Aim: Print the entries that appear below, exactly as written and without their pictures.

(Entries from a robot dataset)
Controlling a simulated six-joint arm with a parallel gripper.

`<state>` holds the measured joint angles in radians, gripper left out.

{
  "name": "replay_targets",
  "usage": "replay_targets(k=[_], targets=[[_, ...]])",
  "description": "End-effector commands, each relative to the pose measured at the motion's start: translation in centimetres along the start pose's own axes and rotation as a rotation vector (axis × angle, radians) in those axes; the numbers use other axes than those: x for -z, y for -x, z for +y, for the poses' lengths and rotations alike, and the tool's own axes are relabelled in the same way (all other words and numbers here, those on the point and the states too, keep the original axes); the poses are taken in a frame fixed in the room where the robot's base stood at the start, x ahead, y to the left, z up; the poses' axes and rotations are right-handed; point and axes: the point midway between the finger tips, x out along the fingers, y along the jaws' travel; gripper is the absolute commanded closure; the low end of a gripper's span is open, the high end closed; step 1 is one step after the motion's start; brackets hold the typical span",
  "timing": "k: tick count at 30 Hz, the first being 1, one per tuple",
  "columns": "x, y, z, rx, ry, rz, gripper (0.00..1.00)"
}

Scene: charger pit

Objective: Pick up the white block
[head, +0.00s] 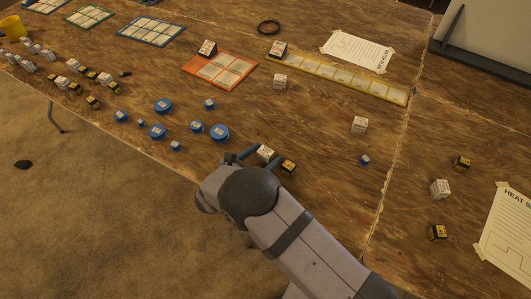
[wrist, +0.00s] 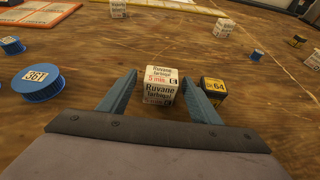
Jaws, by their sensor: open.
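A white block (wrist: 161,86) with "Ruvane" lettering stands on the wooden table between the two fingers of my gripper (wrist: 160,92) in the wrist view. My gripper is open, with a finger on each side of the block; I cannot tell whether either finger touches it. In the head view the same white block (head: 265,153) shows just beyond my gripper (head: 262,157). A yellow and black block (wrist: 214,90) marked 64 stands just outside the right finger; it also shows in the head view (head: 288,167).
Blue round spools (wrist: 38,84) lie left of my gripper. Other white blocks (head: 359,124) stand farther back and to the right. An orange-bordered mat (head: 220,70) and a yellow-bordered strip (head: 340,80) lie at the back. The table's front edge runs beneath my arm.

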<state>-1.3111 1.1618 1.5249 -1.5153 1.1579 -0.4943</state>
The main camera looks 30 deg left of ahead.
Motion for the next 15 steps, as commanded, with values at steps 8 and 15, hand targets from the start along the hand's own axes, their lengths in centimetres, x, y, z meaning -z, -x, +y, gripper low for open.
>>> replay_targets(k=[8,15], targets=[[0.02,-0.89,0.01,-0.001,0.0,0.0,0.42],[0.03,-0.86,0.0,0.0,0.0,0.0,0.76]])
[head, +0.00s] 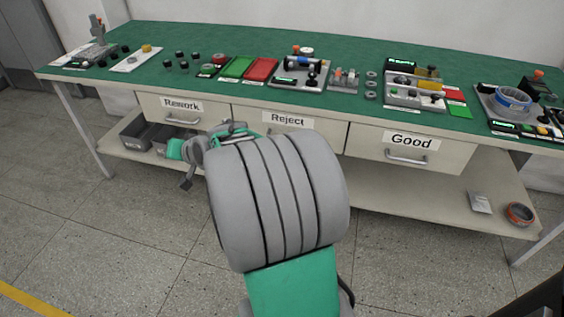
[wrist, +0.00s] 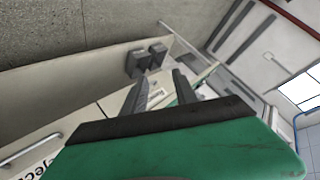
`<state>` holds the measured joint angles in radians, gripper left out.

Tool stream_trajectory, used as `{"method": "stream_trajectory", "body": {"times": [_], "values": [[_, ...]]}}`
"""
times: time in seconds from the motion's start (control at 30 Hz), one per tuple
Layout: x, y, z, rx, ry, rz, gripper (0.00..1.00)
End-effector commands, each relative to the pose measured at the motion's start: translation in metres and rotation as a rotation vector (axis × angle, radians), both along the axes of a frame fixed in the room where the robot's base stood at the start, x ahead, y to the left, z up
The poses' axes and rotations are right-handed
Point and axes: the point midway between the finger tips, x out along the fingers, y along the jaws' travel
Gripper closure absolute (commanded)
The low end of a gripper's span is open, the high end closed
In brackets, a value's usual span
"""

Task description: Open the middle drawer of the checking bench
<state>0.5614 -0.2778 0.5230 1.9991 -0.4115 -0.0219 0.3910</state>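The middle drawer, labelled Reject (head: 289,118), is in the bench front between the Rework and Good drawers. It looks shut, its front in line with the others. In the head view my arm hides its lower part and handle. In the wrist view its bar handle (wrist: 30,146) and part of its label (wrist: 42,162) show at the lower left. My gripper (wrist: 161,76) has its two dark fingers apart with nothing between them. It is off to the Rework side of the handle and apart from it. In the head view my arm largely hides the gripper.
The Rework drawer (head: 160,107) and Good drawer (head: 432,158) look shut. The green benchtop (head: 345,64) carries tools, trays and parts. Grey bins (head: 138,133) stand on the lower shelf (head: 385,195), with an orange-rimmed roll (head: 520,214) at right. The floor in front is clear.

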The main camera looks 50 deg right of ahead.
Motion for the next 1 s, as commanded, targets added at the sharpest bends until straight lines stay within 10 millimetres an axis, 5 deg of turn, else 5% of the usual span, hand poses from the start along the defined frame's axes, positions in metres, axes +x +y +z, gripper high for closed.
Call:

Task answer:
Controlling a simulated six-joint arm with a parallel gripper.

`<state>` holds the measured joint angles in radians, gripper left out.

{
  "name": "replay_targets",
  "usage": "replay_targets(k=[_], targets=[[_, ...]])",
  "description": "End-effector commands, each relative to the pose measured at the motion's start: translation in centimetres along the start pose's own axes and rotation as a rotation vector (axis × angle, radians) in those axes; the numbers use other axes than those: x for -z, y for -x, z for +y, for the poses' lengths and rotations alike, and the tool's own axes are relabelled in the same way (all other words and numbers here, those on the point and the states too, keep the original axes); the poses are taken in a frame fixed in the room where the robot's base stood at the start, x ahead, y to the left, z up; the poses' axes and rotations are right-handed; point and axes: the point midway between the finger tips, x out along the fingers, y along the jaws' travel; gripper is the absolute commanded closure; the low end of a gripper's span is open, the high end closed; step 1 is one step after the motion's start; brackets hold the typical span",
  "timing": "k: tick count at 30 Hz, the first being 1, one per tuple",
  "columns": "x, y, z, rx, ry, rz, gripper (0.00..1.00)"
}

Scene: charger pit

Objective: Pick up the white block
[head, +0.00s] 
[wrist, +0.00s] 
Jaws, by their sensor: open.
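A white block (wrist: 161,86) with "Ruvane" lettering stands on the wooden table between the two fingers of my gripper (wrist: 160,92) in the wrist view. My gripper is open, with a finger on each side of the block; I cannot tell whether either finger touches it. In the head view the same white block (head: 265,153) shows just beyond my gripper (head: 262,157). A yellow and black block (wrist: 214,90) marked 64 stands just outside the right finger; it also shows in the head view (head: 288,167).
Blue round spools (wrist: 38,84) lie left of my gripper. Other white blocks (head: 359,124) stand farther back and to the right. An orange-bordered mat (head: 220,70) and a yellow-bordered strip (head: 340,80) lie at the back. The table's front edge runs beneath my arm.

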<state>-1.3111 1.1618 1.5249 -1.5153 1.1579 -0.4943</state>
The main camera looks 30 deg left of ahead.
Motion for the next 15 steps, as commanded, with values at steps 8 and 15, hand targets from the start along the hand's own axes, their lengths in centimetres, x, y, z meaning -z, -x, +y, gripper low for open.
>>> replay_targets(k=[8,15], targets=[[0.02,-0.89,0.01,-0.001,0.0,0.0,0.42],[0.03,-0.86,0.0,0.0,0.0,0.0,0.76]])
[head, +0.00s] 
[wrist, +0.00s] 
`<state>` holds the measured joint angles in radians, gripper left out.

Tool stream_trajectory, used as `{"method": "stream_trajectory", "body": {"times": [_], "values": [[_, ...]]}}`
"""
times: time in seconds from the motion's start (control at 30 Hz), one per tuple
Layout: x, y, z, rx, ry, rz, gripper (0.00..1.00)
End-effector commands, each relative to the pose measured at the motion's start: translation in metres and rotation as a rotation vector (axis × angle, radians), both along the axes of a frame fixed in the room where the robot's base stood at the start, x ahead, y to the left, z up
The poses' axes and rotations are right-handed
Point and axes: the point midway between the finger tips, x out along the fingers, y along the jaws' travel
Gripper closure absolute (commanded)
The low end of a gripper's span is open, the high end closed
In brackets, a value's usual span
"""

Task description: Open the middle drawer of the checking bench
<state>0.5614 -0.2778 0.5230 1.9991 -0.4115 -0.0219 0.3910</state>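The middle drawer, labelled Reject (head: 289,118), is in the bench front between the Rework and Good drawers. It looks shut, its front in line with the others. In the head view my arm hides its lower part and handle. In the wrist view its bar handle (wrist: 30,146) and part of its label (wrist: 42,162) show at the lower left. My gripper (wrist: 161,76) has its two dark fingers apart with nothing between them. It is off to the Rework side of the handle and apart from it. In the head view my arm largely hides the gripper.
The Rework drawer (head: 160,107) and Good drawer (head: 432,158) look shut. The green benchtop (head: 345,64) carries tools, trays and parts. Grey bins (head: 138,133) stand on the lower shelf (head: 385,195), with an orange-rimmed roll (head: 520,214) at right. The floor in front is clear.

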The main camera looks 50 deg right of ahead.
Motion for the next 1 s, as commanded, targets added at the sharpest bends until straight lines stay within 10 millimetres an axis, 5 deg of turn, else 5% of the usual span, hand poses from the start along the defined frame's axes, positions in metres, axes +x +y +z, gripper high for closed.
Call:

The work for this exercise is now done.